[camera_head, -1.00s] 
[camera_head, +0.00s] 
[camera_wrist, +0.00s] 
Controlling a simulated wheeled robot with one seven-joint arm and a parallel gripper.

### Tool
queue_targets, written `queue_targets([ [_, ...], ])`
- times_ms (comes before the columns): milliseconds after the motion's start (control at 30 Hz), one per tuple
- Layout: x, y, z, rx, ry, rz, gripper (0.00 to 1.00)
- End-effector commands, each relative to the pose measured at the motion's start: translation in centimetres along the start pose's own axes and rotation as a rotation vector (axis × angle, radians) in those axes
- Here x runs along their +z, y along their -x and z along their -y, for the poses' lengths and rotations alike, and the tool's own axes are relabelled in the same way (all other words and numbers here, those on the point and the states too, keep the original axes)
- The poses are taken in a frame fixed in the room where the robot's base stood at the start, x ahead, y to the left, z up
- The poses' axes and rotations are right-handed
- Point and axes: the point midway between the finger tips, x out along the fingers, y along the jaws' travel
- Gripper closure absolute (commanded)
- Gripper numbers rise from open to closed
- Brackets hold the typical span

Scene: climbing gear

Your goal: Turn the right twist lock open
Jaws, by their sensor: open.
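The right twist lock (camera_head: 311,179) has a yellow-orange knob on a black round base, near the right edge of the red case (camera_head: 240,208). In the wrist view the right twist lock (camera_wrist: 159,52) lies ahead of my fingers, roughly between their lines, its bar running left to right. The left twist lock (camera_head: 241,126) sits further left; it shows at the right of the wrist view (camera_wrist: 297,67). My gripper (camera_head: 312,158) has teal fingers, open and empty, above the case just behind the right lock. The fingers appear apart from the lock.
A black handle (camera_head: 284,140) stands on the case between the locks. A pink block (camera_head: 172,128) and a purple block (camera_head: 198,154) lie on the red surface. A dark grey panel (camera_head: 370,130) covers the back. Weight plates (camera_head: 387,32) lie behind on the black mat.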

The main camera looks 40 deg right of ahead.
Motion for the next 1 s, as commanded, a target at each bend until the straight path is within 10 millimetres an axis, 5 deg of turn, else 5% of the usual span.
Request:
= = = = = = =
◆ Instructions to follow ◆
Retype, exactly and in full, the lines above from the one containing "- Layout: x, y, z, rx, ry, rz, gripper" through the one containing "- End-effector commands, each".

◆ Written reply ◆
- Layout: x, y, z, rx, ry, rz, gripper (0.00 to 1.00)
- End-effector commands, each relative to the pose measured at the motion's start: translation in centimetres along the start pose's own axes and rotation as a rotation vector (axis × angle, radians) in those axes

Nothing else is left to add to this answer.